Turning to the issue of male suicides, Mr Burt urged men to get in touch with friends they have not seen in a while as a potential prevention method, stressing "blokes do this worse than women".
He recalled his recent shock at seeing an old school friend's obituary in an alumni magazine - although it turned out to be a mistake.
Mr Burt went on: "It shocked me and I remember saying to him - do you know what this teaches me?
"We have got a number of friends we haven't been in touch with for a while, we don't always know where they are, and we're going to end up seeing each other's families at each other's funerals.
"So if we haven't been in touch with friends for a bit and we've reached my sort of advanced age ... we could just miss something.
"Again, I think blokes do this worse than women, if it wasn't for my wife keeping up with friends, if it wasn't for her using Facebook and things like that, my social life would be much worse.

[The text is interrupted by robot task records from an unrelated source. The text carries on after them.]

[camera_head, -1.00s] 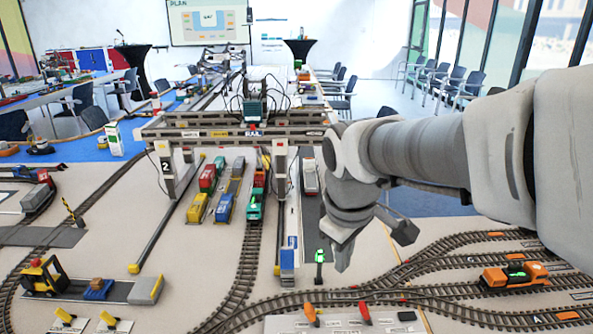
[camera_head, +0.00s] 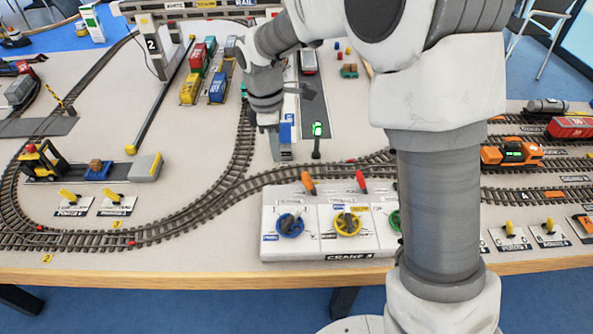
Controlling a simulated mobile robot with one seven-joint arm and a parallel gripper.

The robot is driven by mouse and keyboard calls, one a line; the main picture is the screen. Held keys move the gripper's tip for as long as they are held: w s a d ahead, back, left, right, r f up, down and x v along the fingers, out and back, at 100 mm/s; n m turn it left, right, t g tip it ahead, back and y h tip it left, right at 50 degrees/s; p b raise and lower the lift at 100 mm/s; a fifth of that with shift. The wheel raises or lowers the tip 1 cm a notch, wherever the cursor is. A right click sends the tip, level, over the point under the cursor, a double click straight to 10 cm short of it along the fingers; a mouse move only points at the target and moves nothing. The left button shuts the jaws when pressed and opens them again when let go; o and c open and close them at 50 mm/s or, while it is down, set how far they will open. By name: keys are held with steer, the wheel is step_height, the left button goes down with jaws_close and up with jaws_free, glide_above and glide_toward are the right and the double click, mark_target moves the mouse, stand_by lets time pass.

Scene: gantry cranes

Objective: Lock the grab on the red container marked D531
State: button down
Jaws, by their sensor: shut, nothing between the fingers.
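My gripper (camera_head: 272,132) is shut and empty, pointing down by a small blue-and-white post (camera_head: 286,135) beside the curved track. I cannot tell if it touches the post. A red container (camera_head: 197,57) sits among the wagons under the gantry crane (camera_head: 195,7). Another red container (camera_head: 570,127) stands on the tracks at the far right. The marking D531 is not readable on either. The grab is not visible; my arm and the top edge cut off much of the crane. The CRANE 3 control panel (camera_head: 327,247) has blue (camera_head: 290,224), yellow (camera_head: 347,223) and green handwheels, partly behind my arm.
An orange lever (camera_head: 307,182) and a red lever (camera_head: 361,181) stand at the panel's back edge. A signal post with a green light (camera_head: 317,131) is right of my gripper. An orange locomotive (camera_head: 511,152) stands right. A yellow forklift (camera_head: 38,160) is at left.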

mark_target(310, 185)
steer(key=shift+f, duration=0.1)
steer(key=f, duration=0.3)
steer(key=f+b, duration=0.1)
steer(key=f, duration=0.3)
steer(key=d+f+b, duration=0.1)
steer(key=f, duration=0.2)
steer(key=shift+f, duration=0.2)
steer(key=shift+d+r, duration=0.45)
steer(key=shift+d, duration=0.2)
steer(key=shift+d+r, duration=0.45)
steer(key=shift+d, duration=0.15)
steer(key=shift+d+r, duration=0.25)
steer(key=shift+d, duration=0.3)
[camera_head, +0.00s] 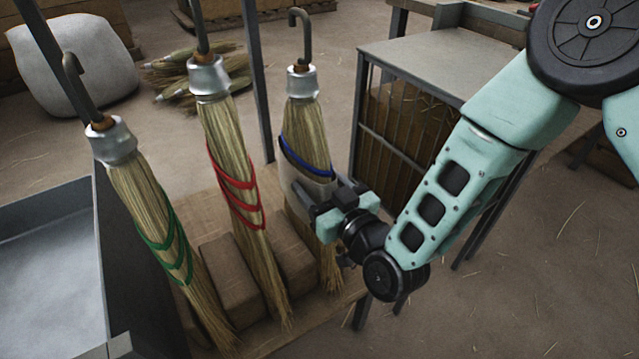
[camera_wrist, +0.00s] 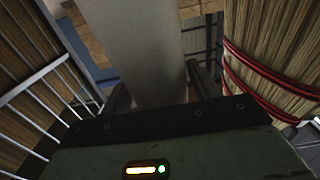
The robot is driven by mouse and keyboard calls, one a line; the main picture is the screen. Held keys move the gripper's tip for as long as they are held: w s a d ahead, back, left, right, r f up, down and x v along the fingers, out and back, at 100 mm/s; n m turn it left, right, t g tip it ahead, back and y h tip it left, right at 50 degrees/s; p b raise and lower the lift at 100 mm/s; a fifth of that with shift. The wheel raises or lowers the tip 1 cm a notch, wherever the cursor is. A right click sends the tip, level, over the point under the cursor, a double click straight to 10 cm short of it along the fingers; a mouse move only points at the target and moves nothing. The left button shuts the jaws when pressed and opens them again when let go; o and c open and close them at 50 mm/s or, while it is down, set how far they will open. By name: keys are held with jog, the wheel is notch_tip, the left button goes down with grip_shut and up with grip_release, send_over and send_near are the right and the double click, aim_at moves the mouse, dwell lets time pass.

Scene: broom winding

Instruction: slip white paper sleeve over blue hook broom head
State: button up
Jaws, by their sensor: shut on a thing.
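The blue-banded broom head (camera_head: 306,122) hangs from a grey hook (camera_head: 302,35), right of the other two broom heads in the head view. The white paper sleeve (camera_head: 297,186) appears to sit around its middle, just below the blue band (camera_head: 305,160), with straw showing above and below. My gripper (camera_head: 328,196) is shut on the sleeve from the right side. In the wrist view the pale sleeve (camera_wrist: 140,50) stands between my fingers (camera_wrist: 156,92). The far side of the sleeve is hidden.
The red-banded broom head (camera_head: 228,150) hangs close to the left and shows in the wrist view (camera_wrist: 270,45). The green-banded one (camera_head: 150,195) hangs farther left. Brown blocks (camera_head: 228,275) lie beneath. A metal-framed table (camera_head: 440,65) stands behind my gripper.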

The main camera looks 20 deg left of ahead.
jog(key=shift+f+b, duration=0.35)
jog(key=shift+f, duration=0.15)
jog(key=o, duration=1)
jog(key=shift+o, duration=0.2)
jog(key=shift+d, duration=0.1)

"So again that's something men can think about and if we haven't been in touch with our friends for a bit, let's just do it this weekend."
Mr Burt said the Government was committed to "challenging the inevitability" of suicide, adding that he would constantly review the suicide prevention strategy drawn up in 2012.
The Tory minister also highlighted moves minsters had taken to create a parity of esteem between mental and physical health, introducing access and waiting time targets for mental health and investing £11.7 billion in the area last year.
Mr Burt said: "I want the Government's position to be that we challenge the inevitability of suicide.
"Whilst I know that as far as our statistics are concerned, we are mid-ranged for societies such as us, that's not good enough.
"Do we need to know more? How do our strategies compare with others/ Have we identified the right drivers? And are our local and national strategies flexible and dynamic enough to respond? And why, in a world where gender equality is encouraged as the norm, do we have to speak specifically about men because this does affect men more than women?"